Records of robot episodes:
>> start
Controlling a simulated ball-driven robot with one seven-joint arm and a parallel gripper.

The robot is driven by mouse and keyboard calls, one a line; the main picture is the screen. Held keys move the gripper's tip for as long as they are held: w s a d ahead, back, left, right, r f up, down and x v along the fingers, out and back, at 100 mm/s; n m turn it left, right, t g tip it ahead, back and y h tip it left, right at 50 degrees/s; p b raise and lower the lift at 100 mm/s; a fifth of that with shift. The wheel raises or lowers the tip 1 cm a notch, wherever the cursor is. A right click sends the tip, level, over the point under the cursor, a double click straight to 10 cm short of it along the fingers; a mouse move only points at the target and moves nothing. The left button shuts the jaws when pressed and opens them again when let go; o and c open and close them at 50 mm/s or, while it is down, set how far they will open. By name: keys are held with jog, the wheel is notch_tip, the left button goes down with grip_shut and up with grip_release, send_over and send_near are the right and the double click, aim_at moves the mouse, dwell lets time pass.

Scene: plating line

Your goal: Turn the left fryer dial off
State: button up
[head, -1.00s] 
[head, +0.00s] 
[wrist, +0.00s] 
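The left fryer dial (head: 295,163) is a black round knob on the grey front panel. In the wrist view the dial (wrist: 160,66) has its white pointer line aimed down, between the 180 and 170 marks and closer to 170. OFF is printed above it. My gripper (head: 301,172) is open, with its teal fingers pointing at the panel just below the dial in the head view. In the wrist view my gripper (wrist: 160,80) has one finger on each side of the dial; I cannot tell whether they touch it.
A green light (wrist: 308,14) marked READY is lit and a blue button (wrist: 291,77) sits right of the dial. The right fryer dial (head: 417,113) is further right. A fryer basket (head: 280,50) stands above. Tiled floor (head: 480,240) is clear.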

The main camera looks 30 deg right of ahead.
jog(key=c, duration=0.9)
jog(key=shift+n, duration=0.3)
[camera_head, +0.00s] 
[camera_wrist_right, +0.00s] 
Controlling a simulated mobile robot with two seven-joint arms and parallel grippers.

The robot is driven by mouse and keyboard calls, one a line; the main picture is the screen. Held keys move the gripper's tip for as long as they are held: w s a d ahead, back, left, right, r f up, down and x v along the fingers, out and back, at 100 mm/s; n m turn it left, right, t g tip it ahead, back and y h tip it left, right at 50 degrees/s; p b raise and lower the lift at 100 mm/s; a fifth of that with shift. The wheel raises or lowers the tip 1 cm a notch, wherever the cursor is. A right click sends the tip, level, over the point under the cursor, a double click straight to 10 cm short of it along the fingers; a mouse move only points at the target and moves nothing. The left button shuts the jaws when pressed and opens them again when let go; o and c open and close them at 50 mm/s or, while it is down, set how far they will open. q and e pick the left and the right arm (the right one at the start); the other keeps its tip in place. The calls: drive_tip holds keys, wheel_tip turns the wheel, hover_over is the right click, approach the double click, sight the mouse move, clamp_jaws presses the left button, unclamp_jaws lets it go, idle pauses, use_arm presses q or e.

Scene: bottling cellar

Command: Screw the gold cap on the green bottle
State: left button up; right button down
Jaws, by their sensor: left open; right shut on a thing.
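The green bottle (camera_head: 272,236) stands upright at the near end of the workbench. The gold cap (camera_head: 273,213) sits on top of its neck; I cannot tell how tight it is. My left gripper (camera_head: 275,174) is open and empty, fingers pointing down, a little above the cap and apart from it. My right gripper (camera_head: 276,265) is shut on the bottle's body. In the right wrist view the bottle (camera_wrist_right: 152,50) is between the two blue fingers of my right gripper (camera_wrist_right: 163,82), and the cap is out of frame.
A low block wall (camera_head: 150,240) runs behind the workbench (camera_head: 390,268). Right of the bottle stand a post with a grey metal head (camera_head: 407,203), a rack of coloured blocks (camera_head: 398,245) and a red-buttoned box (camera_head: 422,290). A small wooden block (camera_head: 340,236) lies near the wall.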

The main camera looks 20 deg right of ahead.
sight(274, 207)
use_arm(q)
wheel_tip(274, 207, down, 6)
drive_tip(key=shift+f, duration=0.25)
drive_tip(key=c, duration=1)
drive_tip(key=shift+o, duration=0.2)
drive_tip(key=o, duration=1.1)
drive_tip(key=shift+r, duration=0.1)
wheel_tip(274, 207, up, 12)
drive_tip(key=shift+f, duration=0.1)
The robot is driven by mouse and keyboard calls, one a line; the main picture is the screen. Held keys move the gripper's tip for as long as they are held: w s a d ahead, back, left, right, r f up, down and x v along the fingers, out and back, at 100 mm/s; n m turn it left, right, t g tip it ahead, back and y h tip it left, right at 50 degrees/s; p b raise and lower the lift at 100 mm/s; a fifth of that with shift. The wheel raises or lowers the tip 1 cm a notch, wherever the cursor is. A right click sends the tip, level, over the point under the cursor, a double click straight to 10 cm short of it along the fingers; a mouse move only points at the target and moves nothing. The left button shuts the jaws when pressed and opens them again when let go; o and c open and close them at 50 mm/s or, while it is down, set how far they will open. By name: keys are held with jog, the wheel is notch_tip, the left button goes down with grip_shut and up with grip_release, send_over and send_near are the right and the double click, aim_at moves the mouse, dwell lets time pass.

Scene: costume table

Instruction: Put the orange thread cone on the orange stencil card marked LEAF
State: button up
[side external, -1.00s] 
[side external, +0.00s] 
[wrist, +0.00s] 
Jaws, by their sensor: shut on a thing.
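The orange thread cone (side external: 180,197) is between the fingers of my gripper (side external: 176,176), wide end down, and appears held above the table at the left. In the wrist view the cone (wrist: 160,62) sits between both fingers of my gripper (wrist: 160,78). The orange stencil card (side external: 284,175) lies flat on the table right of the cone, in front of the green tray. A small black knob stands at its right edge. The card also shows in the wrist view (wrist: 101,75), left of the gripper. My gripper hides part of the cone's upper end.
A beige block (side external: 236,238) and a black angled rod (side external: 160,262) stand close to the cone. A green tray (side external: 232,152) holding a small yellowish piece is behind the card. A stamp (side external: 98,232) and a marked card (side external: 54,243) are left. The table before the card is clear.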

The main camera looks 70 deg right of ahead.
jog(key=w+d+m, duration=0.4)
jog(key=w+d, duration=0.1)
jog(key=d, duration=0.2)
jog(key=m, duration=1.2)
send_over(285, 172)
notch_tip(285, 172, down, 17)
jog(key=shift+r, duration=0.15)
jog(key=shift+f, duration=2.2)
>> end
▶ AIM
Every line above should be retyped exactly as given.

▶ EXERCISE ANSWER
Controlling a simulated ball-driven robot with one seven-joint arm and a parallel gripper.

The robot is driven by mouse and keyboard calls, one a line; the main picture is the screen. Held keys move the gripper's tip for as long as they are held: w s a d ahead, back, left, right, r f up, down and x v along the fingers, out and back, at 100 mm/s; n m turn it left, right, t g tip it ahead, back and y h tip it left, right at 50 degrees/s; p b raise and lower the lift at 100 mm/s; a fifth of that with shift. The wheel raises or lowers the tip 1 cm a notch, wherever the cursor is. A right click sends the tip, level, over the point under the cursor, a double click straight to 10 cm short of it along the fingers; a mouse move only points at the target and moves nothing. The left button shuts the jaws when pressed and opens them again when let go; o and c open and close them at 50 mm/s or, while it is down, set how far they will open. By name: keys are held with jog, the wheel is notch_tip, the left button goes down with grip_shut and up with grip_release, send_over and send_near are the right and the double click, aim_at moves the mouse, dwell lets time pass.

Scene: plating line

Your goal: Turn the left fryer dial off
State: button up
[head, -1.00s] 
[head, +0.00s] 
[wrist, +0.00s] 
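The left fryer dial (head: 295,163) is a black round knob on the grey front panel. In the wrist view the dial (wrist: 160,66) has its white pointer line aimed down, between the 180 and 170 marks and closer to 170. OFF is printed above it. My gripper (head: 301,172) is open, with its teal fingers pointing at the panel just below the dial in the head view. In the wrist view my gripper (wrist: 160,80) has one finger on each side of the dial; I cannot tell whether they touch it.
A green light (wrist: 308,14) marked READY is lit and a blue button (wrist: 291,77) sits right of the dial. The right fryer dial (head: 417,113) is further right. A fryer basket (head: 280,50) stands above. Tiled floor (head: 480,240) is clear.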

The main camera looks 30 deg right of ahead.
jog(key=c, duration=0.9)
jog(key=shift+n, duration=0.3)
[camera_head, +0.00s] 
[camera_wrist_right, +0.00s] 
Controlling a simulated mobile robot with two seven-joint arms and parallel grippers.

The robot is driven by mouse and keyboard calls, one a line; the main picture is the screen. Held keys move the gripper's tip for as long as they are held: w s a d ahead, back, left, right, r f up, down and x v along the fingers, out and back, at 100 mm/s; n m turn it left, right, t g tip it ahead, back and y h tip it left, right at 50 degrees/s; p b raise and lower the lift at 100 mm/s; a fifth of that with shift. The wheel raises or lowers the tip 1 cm a notch, wherever the cursor is. A right click sends the tip, level, over the point under the cursor, a double click straight to 10 cm short of it along the fingers; a mouse move only points at the target and moves nothing. The left button shuts the jaws when pressed and opens them again when let go; o and c open and close them at 50 mm/s or, while it is down, set how far they will open. q and e pick the left and the right arm (the right one at the start); the other keeps its tip in place. The calls: drive_tip holds keys, wheel_tip turns the wheel, hover_over is the right click, approach the double click, sight the mouse move, clamp_jaws presses the left button, unclamp_jaws lets it go, idle pauses, use_arm presses q or e.

Scene: bottling cellar

Command: Screw the gold cap on the green bottle
State: left button up; right button down
Jaws, by their sensor: left open; right shut on a thing.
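The green bottle (camera_head: 272,236) stands upright at the near end of the workbench. The gold cap (camera_head: 273,213) sits on top of its neck; I cannot tell how tight it is. My left gripper (camera_head: 275,174) is open and empty, fingers pointing down, a little above the cap and apart from it. My right gripper (camera_head: 276,265) is shut on the bottle's body. In the right wrist view the bottle (camera_wrist_right: 152,50) is between the two blue fingers of my right gripper (camera_wrist_right: 163,82), and the cap is out of frame.
A low block wall (camera_head: 150,240) runs behind the workbench (camera_head: 390,268). Right of the bottle stand a post with a grey metal head (camera_head: 407,203), a rack of coloured blocks (camera_head: 398,245) and a red-buttoned box (camera_head: 422,290). A small wooden block (camera_head: 340,236) lies near the wall.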

The main camera looks 20 deg right of ahead.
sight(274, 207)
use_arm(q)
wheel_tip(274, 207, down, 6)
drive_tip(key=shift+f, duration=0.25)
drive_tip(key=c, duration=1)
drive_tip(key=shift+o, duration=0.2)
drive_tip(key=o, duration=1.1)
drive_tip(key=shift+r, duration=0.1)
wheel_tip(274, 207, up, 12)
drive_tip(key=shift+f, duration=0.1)
The robot is driven by mouse and keyboard calls, one a line; the main picture is the screen. Held keys move the gripper's tip for as long as they are held: w s a d ahead, back, left, right, r f up, down and x v along the fingers, out and back, at 100 mm/s; n m turn it left, right, t g tip it ahead, back and y h tip it left, right at 50 degrees/s; p b raise and lower the lift at 100 mm/s; a fifth of that with shift. The wheel raises or lowers the tip 1 cm a notch, wherever the cursor is. A right click sends the tip, level, over the point under the cursor, a double click straight to 10 cm short of it along the fingers; a mouse move only points at the target and moves nothing. The left button shuts the jaws when pressed and opens them again when let go; o and c open and close them at 50 mm/s or, while it is down, set how far they will open. By name: keys are held with jog, the wheel is notch_tip, the left button goes down with grip_shut and up with grip_release, send_over and send_near are the right and the double click, aim_at moves the mouse, dwell lets time pass.

Scene: costume table

Instruction: Put the orange thread cone on the orange stencil card marked LEAF
State: button up
[side external, -1.00s] 
[side external, +0.00s] 
[wrist, +0.00s] 
Jaws, by their sensor: shut on a thing.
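The orange thread cone (side external: 180,197) is between the fingers of my gripper (side external: 176,176), wide end down, and appears held above the table at the left. In the wrist view the cone (wrist: 160,62) sits between both fingers of my gripper (wrist: 160,78). The orange stencil card (side external: 284,175) lies flat on the table right of the cone, in front of the green tray. A small black knob stands at its right edge. The card also shows in the wrist view (wrist: 101,75), left of the gripper. My gripper hides part of the cone's upper end.
A beige block (side external: 236,238) and a black angled rod (side external: 160,262) stand close to the cone. A green tray (side external: 232,152) holding a small yellowish piece is behind the card. A stamp (side external: 98,232) and a marked card (side external: 54,243) are left. The table before the card is clear.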

The main camera looks 70 deg right of ahead.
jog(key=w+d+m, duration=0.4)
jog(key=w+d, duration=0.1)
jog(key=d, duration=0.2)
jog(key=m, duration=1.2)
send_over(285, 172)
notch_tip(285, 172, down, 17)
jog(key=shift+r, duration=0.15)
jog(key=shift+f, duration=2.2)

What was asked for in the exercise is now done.